Right. I’m gonna go uhm... check out the… uhm… food in my trailer. I’ll be right back.
Ben, look, you gotta help! Angela doesn’t really have a plan,
it’s just feel-good inspirational stuff.
Well, don’t worry. I’ve come to the rescue with science. Specifically,
I’ve been working on a robotic face mask for an occasion just like this one.
I’ll control the mask from here via the Internet. If my puppeteering
skills are up to the task... and they are... no one will ever know that
the mask isn’t your real face.
Thank you, Ben.
You’ve got this, Tom.
Wow. This thing really works!
A raise of the eyebrow and give them the ol’ bad-boy wink...
Wink!
So, what this is going to be is, you’re holding the phone and you say
“Finally my life has meaning!” You try it.
Finally, my life has meaning!
Yeah. That’s okay. But you’re too happy. You want to be happy, but also relieved.
Uh, sure.
Finally, my life has meaning!
Yeah. Good. Oh, but also try to do it like you’re nervous about the future.
And this will make total sense when you see the rest of the commercial -
you are secretly a dinosaur.
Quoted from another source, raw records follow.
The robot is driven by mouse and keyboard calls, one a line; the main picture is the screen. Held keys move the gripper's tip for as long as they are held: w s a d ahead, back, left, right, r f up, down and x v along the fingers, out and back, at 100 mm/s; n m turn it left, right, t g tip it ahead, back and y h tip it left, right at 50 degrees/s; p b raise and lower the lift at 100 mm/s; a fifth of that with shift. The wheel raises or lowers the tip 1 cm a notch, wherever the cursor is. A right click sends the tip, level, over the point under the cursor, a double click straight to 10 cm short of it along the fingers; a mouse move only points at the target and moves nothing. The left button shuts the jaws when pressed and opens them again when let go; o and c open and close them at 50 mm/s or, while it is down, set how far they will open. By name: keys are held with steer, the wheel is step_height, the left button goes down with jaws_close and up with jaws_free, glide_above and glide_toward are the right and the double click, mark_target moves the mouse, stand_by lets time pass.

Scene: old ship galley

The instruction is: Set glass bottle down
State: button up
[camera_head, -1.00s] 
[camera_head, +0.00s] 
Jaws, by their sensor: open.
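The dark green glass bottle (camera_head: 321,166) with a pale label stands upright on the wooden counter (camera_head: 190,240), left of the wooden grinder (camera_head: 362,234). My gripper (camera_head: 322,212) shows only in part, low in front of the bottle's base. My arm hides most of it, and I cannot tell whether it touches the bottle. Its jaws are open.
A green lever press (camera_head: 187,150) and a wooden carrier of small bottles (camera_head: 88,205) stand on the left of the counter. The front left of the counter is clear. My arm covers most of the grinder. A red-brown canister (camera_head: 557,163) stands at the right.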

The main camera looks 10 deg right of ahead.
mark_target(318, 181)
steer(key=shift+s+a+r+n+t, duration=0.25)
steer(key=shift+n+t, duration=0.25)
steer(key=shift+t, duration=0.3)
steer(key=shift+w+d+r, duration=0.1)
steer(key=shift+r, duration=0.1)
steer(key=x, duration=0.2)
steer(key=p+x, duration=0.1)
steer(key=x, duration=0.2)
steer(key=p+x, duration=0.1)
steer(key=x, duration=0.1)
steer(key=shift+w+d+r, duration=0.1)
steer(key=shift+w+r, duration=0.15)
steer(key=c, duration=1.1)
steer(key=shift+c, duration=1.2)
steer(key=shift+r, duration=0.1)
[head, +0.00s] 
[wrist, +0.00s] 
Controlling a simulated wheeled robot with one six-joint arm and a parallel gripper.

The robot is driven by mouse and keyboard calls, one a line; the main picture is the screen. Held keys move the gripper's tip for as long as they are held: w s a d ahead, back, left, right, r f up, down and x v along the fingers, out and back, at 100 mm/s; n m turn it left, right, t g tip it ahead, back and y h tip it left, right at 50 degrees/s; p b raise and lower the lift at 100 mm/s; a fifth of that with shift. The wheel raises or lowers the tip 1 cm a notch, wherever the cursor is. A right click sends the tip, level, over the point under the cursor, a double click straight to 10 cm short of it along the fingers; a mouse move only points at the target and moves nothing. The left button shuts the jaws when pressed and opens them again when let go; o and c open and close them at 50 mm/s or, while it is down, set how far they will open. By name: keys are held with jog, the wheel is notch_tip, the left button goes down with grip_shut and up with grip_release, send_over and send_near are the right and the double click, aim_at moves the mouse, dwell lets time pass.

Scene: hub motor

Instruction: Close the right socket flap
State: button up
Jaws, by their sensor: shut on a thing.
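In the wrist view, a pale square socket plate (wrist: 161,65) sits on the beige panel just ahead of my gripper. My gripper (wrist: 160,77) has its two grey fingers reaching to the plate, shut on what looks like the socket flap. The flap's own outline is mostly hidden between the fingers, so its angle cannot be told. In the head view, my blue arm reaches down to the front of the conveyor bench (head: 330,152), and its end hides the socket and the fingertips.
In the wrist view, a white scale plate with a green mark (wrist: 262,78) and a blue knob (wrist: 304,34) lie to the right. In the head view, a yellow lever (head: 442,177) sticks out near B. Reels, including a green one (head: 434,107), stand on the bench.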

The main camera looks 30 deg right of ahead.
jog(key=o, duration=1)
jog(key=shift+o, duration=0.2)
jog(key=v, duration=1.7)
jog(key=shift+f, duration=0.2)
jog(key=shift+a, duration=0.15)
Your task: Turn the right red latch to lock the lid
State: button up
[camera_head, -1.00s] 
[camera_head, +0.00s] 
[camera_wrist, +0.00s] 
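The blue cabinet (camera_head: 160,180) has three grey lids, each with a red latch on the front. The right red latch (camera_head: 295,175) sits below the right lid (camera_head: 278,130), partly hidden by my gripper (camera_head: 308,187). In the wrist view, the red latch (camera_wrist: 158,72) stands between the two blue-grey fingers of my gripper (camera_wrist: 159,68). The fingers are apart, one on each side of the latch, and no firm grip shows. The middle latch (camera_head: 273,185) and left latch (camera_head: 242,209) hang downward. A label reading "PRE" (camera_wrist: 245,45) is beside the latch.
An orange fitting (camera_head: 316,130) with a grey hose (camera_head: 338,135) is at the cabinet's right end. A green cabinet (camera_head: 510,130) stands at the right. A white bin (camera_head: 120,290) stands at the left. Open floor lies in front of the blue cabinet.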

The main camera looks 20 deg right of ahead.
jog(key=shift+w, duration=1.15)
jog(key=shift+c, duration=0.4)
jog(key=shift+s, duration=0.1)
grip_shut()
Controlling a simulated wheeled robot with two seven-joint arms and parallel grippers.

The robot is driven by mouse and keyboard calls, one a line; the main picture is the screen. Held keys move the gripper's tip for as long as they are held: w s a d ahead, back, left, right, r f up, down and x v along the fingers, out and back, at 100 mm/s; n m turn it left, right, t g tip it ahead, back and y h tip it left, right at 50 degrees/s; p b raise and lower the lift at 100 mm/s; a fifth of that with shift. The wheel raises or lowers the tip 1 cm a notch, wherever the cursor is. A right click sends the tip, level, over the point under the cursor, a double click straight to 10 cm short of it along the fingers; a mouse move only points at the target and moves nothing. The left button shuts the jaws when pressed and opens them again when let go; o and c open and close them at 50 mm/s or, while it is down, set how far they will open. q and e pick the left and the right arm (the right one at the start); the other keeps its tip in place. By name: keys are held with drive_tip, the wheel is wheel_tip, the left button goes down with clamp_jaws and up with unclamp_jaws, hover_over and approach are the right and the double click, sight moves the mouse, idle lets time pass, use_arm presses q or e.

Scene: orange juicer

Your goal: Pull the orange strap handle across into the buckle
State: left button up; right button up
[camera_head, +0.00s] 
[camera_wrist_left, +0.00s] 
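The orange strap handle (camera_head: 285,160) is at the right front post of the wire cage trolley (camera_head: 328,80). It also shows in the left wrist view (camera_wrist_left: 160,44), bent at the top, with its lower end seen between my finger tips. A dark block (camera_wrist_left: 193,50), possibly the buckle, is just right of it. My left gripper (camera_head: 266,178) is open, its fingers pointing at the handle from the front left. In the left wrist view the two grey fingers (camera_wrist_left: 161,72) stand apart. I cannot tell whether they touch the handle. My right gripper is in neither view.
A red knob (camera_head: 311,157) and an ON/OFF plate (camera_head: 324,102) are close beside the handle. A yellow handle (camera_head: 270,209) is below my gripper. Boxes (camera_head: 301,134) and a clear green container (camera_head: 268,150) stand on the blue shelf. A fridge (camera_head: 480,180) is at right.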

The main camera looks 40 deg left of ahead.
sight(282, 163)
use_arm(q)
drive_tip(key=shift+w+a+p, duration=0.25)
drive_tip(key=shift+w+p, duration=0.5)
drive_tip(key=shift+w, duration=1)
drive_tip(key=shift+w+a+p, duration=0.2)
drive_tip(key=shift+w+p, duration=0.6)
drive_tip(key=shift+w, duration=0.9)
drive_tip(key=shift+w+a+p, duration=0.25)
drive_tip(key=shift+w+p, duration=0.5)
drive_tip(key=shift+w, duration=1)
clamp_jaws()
And - action!
Okay... got it.
Agh! The face hydraulics can’t act this hard. Perform! Perform, you stupid mask!
Finally, my life has meaning!
And give us a wink!
Wink!
Wait, wait a minute! I can explain! It’s just the mask.
No, no, no. Keep filming. This... is... art!
Look at this monster! And then get the new Awesome Tech phone -
because it’s... monster-proof! Guitar riff!
Awesome, I know a monster now and he’s also my neighbor!
Hey, look on the bright side. At least you were on TV.
You were on TV. Will you sign my remote?
This is a disaster. I was supposed to be a star...
Maybe next time you won’t decide to show off with a level-four acting move.
Hey, look on the bright side. Your face is back to normal.
Yeah, I guess that’s something.
Hello...? Who? Uh-huh... Yeah. I’m right here
with the guy whose face looks like a monster...
You’ve got an opportunity for him that could make him a huge movie star?
What, are you crazy? Say yes!
Sign him up! Oh, and I have some good news. His face is back to normal...
Hello? Hello! Call dropped.
Happens a lot in Hollywood. I’m sure they’ll call back.